International Business Information on the Web
by Sheri R. Lanza, edited by Barbara Quint
There is a wide range of international business information available on the Web, and this book tries to guide you to the best sites for different regions or countries of the world. It developed from a series of articles in Searcher magazine, and could undoubtedly expand into even more books focusing on specific regions.
The book is organized by regions, starting with a world view and then honing in on different regions. The first chapter is a mystery, spanning all of four pages and describing sources for U.S. company information. It could have easily been left out. Chapter two covers many global sources, including a list of foreign embassies in the U.S. Throughout the book, there are lists of resources, which are then repeated in the Appendix. It seems to me that if a resource is listed in the front of the book, it should have some sort of description associated with it, no matter how brief. Since all of the resources are listed in the Appendix, also organized by chapter, it seems a huge waste of space to list them twice. If you are going to list all the resources within the text of the book, then at least organize the Appendices in a different way, to add some value. For instance, the list of embassies is in the "world" chapter, so they are not listed in the chapter or appendix about the country or region to which they apply.

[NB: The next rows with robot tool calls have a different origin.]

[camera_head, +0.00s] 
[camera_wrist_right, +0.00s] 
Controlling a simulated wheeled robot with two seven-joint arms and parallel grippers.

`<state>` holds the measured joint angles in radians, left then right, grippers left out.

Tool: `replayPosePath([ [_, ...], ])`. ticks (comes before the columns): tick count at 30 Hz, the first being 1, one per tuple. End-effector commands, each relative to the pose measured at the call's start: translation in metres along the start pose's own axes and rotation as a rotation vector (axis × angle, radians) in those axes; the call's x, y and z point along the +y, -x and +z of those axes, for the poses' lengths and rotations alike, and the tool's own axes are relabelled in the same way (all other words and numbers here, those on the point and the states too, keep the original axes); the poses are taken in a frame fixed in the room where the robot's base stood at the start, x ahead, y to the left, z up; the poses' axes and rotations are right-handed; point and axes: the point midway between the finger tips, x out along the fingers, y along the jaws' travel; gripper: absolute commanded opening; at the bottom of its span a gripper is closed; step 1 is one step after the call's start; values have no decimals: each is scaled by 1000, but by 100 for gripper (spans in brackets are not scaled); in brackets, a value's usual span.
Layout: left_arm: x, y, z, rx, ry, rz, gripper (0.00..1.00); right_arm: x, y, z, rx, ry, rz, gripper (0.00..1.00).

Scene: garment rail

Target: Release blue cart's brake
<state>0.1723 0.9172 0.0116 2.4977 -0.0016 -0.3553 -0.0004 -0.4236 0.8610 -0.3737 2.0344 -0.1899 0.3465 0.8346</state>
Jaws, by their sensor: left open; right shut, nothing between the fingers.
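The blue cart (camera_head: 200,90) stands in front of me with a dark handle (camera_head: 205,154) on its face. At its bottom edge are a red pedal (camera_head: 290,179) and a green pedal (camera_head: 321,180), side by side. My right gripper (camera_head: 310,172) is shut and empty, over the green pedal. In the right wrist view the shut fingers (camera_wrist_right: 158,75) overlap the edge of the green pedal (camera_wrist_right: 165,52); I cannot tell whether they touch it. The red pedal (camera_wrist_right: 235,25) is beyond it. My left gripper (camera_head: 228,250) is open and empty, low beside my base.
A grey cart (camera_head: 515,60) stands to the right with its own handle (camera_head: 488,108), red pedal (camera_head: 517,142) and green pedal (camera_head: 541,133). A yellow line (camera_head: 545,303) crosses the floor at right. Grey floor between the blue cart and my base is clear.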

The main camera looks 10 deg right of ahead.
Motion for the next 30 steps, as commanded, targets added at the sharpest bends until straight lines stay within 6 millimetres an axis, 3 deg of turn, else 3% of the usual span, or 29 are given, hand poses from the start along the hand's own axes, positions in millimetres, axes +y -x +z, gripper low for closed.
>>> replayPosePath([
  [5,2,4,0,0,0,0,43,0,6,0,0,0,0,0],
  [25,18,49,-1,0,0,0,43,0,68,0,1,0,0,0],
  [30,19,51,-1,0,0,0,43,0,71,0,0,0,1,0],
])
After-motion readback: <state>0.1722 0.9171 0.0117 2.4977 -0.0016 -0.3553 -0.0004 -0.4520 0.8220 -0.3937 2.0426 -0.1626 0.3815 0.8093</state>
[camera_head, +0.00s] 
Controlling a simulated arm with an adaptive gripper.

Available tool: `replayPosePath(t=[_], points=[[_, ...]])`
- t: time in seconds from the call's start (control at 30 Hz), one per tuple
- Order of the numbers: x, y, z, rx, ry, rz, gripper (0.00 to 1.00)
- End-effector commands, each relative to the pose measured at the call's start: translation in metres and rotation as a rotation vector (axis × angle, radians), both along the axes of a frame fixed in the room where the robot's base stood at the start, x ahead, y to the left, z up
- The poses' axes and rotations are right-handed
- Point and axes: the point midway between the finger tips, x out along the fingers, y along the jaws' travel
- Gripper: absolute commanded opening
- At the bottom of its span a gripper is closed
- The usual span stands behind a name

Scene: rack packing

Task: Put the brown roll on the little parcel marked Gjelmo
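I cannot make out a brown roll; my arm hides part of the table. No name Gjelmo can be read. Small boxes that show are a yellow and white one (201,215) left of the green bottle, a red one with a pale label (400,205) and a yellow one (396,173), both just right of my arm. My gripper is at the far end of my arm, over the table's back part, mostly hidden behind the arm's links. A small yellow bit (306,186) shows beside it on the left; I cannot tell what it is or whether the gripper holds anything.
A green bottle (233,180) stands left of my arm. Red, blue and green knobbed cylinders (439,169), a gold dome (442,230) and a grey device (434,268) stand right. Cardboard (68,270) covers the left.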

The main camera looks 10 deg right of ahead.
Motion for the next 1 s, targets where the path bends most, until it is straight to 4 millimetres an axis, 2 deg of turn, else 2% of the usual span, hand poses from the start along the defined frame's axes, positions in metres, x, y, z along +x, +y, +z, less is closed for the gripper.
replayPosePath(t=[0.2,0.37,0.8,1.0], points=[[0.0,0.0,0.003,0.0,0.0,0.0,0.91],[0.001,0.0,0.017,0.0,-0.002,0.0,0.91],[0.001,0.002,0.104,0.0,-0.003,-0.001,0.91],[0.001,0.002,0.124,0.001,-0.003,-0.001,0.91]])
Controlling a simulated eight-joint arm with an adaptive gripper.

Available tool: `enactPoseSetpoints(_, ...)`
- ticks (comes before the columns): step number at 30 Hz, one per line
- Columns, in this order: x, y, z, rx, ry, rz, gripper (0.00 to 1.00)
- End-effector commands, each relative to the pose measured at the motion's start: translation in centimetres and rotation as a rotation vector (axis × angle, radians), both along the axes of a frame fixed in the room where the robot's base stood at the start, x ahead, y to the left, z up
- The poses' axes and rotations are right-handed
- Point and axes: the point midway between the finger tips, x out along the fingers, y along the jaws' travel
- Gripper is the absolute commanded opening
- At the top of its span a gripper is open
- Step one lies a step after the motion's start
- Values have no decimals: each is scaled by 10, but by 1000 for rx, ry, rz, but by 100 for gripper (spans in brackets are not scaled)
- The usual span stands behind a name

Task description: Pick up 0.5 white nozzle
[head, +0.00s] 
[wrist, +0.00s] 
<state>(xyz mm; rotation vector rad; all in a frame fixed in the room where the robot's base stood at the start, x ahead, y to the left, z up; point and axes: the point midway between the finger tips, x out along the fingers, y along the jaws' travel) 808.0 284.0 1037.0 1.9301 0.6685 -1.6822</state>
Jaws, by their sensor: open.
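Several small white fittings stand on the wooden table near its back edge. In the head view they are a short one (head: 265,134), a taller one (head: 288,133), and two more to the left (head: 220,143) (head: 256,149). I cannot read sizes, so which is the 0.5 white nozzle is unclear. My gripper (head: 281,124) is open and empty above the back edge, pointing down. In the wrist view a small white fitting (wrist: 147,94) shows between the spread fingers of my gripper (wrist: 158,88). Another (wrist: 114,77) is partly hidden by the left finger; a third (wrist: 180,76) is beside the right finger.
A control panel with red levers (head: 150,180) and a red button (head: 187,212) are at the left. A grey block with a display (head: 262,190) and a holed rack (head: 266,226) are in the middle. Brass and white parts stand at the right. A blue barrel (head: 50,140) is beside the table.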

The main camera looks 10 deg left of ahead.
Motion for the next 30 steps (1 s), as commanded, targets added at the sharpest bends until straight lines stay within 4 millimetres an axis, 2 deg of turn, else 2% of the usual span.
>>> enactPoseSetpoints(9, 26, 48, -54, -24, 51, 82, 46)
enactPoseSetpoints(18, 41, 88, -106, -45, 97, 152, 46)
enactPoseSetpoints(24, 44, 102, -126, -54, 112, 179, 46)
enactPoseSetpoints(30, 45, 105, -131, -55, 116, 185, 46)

Each region of the world gets 20-40 pages. This is not nearly enough space to do justice to all the sorts of information available, especially if you want annotations. However, it is a great start to get you looking in the right direction for information. Writing and maintaining the links for this sort of directory is a Herculean task (the links are maintained online). The book is a good start, but I would have liked to see more descriptions and analysis and fewer repetitive lists.